A new review by the Federal Deposit Insurance Corporation indicated that the credit quality of large loan commitments owned by U.S. banking organizations, foreign banking organizations (FBOs), and nonbanks improved in 2011 for the second consecutive year.

The 2011 Shared National Credits (SNC) Review revealed that the total analyzed loans declined more than 28 percent to $321 billion in 2011, although the percentage of criticized assets remained high compared to pre-financial crisis levels. Loans rated as doubtful or loss — the two weakest categories—fell 50 percent to $24 billion in 2011.

The review cited operating performance among borrowers, debt restructurings, bankruptcy resolutions, and ongoing access to bond and equity markets as reasons for the improvement.
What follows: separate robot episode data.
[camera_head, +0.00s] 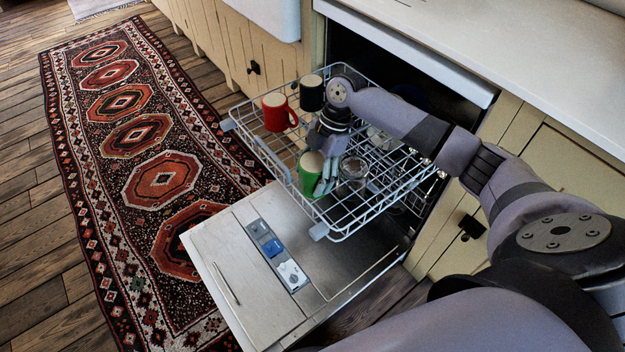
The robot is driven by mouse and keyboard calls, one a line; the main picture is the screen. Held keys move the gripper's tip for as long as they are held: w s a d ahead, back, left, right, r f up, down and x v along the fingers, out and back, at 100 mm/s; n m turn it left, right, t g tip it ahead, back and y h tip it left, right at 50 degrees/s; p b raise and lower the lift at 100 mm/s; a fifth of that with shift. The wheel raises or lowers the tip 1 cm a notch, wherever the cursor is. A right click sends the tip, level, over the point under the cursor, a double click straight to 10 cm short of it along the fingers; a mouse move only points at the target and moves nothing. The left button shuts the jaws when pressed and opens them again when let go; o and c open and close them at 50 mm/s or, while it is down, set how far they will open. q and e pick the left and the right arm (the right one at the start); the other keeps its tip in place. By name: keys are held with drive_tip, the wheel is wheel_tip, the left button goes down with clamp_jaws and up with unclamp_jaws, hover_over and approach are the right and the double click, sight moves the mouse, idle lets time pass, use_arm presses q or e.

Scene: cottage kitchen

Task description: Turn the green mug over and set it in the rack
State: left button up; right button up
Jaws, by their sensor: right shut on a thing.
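The green mug (309,180) is at the near left part of the pulled-out white wire rack (365,226), with a pale round end facing up. I cannot tell whether that end is its base or its inside. My right gripper (326,186) reaches down from above and is shut on the mug at its right side. The fingers hide part of the mug, and I cannot tell whether its lower end touches the rack wires. My left gripper is not in view.
A red mug (274,118) and a black mug (311,98) stand in the rack's far left part. A clear glass (353,174) is close right of the gripper. The open dishwasher door (240,290) lies below. A counter (520,62) edges the right; a patterned rug (120,140) lies left.

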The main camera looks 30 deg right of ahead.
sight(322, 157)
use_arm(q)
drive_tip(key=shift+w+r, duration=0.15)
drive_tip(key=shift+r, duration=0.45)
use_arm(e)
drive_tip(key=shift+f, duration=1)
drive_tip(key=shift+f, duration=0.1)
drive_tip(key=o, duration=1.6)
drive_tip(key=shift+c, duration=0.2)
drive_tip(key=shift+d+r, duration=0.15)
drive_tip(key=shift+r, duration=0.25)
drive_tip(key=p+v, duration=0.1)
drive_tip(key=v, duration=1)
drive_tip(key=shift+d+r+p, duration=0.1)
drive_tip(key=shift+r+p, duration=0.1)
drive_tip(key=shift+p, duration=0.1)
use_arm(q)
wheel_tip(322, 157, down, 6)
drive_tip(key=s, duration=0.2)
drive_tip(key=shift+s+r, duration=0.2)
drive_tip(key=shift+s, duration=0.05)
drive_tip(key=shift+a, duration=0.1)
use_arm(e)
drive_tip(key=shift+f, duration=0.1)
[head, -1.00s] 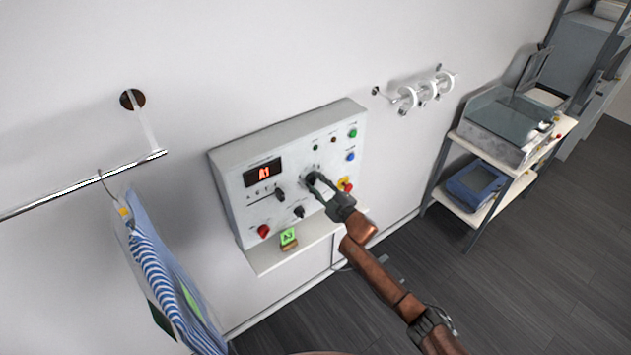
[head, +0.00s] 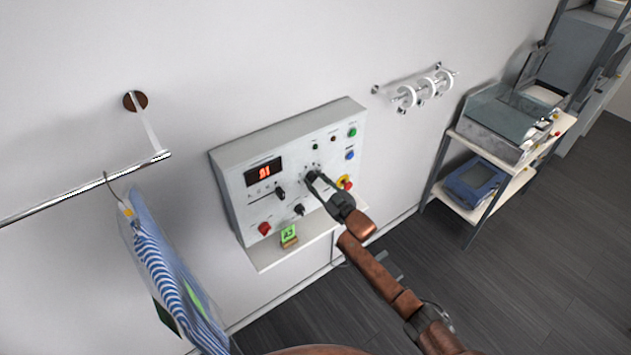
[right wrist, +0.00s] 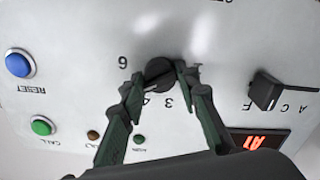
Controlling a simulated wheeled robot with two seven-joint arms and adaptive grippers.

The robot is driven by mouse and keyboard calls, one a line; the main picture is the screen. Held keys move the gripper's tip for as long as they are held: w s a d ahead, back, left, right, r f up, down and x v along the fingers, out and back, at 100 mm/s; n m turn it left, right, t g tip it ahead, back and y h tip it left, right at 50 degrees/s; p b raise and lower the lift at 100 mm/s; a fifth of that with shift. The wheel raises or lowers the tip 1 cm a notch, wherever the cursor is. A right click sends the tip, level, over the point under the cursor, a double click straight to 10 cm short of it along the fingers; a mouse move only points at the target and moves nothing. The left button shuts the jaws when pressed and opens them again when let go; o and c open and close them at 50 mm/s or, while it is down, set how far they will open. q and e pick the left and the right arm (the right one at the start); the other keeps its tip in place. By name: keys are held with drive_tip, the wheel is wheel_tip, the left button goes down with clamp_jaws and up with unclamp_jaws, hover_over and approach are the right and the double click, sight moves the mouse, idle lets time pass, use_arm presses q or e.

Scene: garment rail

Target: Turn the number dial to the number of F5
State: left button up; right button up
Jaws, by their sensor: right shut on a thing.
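The control panel (head: 228,180) is mounted on the wall. My right gripper (head: 312,177) is shut on the number dial, a round black knob (right wrist: 159,73) with its fingers on either side of it. My left gripper is not in view.
A red knob (head: 264,229), a black knob (head: 299,210) and a red button (head: 348,185) are nearby. A garment (head: 165,265) hangs on a rail at left.

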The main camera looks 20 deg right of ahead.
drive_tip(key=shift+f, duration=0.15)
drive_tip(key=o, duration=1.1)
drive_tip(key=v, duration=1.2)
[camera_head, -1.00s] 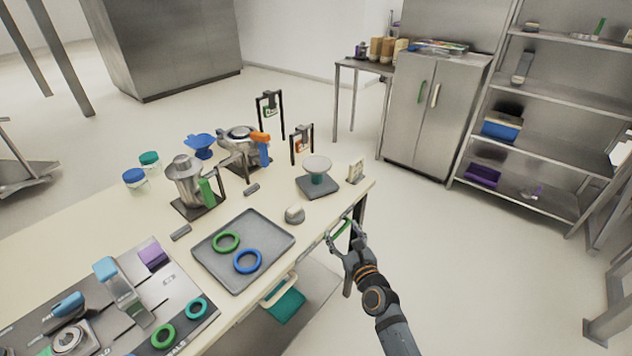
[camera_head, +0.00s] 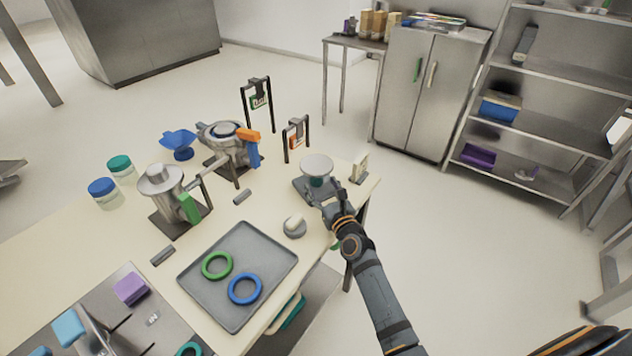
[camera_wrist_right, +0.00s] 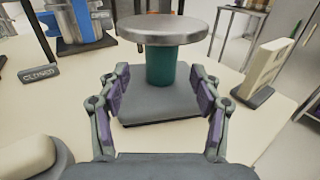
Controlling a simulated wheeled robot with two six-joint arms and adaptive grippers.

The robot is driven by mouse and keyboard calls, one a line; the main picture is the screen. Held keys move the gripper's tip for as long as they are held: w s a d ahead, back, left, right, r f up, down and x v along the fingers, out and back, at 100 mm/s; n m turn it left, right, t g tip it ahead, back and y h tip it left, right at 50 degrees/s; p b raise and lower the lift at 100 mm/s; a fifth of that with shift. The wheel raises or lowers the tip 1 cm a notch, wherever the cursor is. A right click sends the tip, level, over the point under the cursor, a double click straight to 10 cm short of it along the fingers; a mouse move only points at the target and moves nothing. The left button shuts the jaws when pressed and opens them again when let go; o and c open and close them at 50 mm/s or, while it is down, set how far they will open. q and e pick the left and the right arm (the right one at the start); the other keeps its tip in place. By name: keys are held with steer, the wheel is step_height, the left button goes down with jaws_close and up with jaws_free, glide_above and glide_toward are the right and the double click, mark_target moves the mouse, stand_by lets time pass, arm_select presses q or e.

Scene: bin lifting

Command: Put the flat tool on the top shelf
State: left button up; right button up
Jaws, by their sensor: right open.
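My right gripper (camera_head: 325,190) reaches over the table's right end. In the right wrist view it (camera_wrist_right: 163,85) is open, with its fingers apart before a stand with a round grey plate (camera_wrist_right: 163,28) on a teal column (camera_wrist_right: 170,68) and a dark square base (camera_wrist_right: 160,105). The column shows between the fingers, and nothing is gripped. The same stand's plate (camera_head: 316,163) shows in the head view. I cannot tell which thing is the flat tool. The metal shelf unit (camera_head: 556,80) stands at the far right; its top part (camera_head: 575,12) is cut by the picture edge. My left gripper is out of view.
A grey tray (camera_head: 237,312) with a green ring (camera_head: 217,265) and a blue ring (camera_head: 245,288) lies on the table. A small round grey object (camera_head: 294,227) and an upright cream block (camera_head: 360,168) are near my right gripper. A metal cabinet (camera_head: 405,115) stands behind; open floor lies between.

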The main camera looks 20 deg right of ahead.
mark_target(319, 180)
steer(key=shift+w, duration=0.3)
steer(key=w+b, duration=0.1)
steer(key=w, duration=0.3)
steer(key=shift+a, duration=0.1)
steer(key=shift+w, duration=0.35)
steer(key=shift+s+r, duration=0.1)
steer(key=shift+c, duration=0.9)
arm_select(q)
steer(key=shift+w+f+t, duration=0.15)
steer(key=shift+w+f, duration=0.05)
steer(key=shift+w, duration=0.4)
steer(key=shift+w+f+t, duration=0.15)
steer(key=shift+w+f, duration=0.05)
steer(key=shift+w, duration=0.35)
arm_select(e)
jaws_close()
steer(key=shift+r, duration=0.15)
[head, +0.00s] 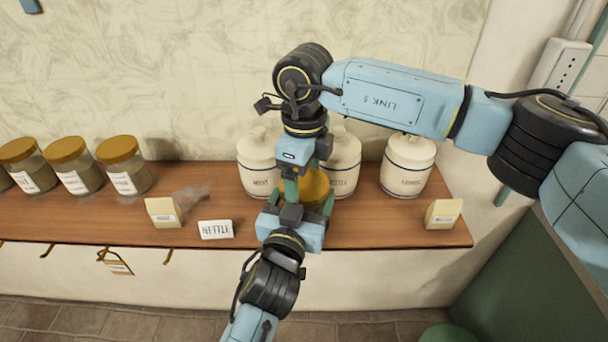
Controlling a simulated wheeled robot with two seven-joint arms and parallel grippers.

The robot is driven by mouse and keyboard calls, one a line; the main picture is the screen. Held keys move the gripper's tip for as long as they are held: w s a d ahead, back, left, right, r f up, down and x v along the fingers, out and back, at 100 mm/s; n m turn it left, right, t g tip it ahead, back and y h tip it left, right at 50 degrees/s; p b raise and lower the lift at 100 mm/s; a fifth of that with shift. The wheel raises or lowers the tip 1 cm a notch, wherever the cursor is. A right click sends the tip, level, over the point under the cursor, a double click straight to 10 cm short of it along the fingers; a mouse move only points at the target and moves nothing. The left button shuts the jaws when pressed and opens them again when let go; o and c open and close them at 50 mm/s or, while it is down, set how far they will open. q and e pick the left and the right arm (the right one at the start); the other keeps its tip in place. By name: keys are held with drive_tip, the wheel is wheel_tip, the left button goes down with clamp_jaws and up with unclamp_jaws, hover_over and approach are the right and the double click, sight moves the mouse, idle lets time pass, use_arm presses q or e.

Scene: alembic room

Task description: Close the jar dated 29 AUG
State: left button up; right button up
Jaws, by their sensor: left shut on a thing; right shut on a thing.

Industries leading the improvement in credit quality were finance and insurance, real estate, construction, media and telecommunications.

Despite the improvements, the SNC noted that poorly underwritten loans originated in 2006 and 2007 continued to negatively affect the SNC portfolio, as nearly 60 percent of criticized assets were originated in these years. Refinancing risk remained elevated as nearly $2 trillion, or 78 percent of the SNC portfolio, matures by the end of 2014, according to the SNC. Of this maturing amount, $204 billion was criticized.

Despite nonbank entities owning the smallest share of loan commitments, they owned the largest share of classified credits at 58 percent.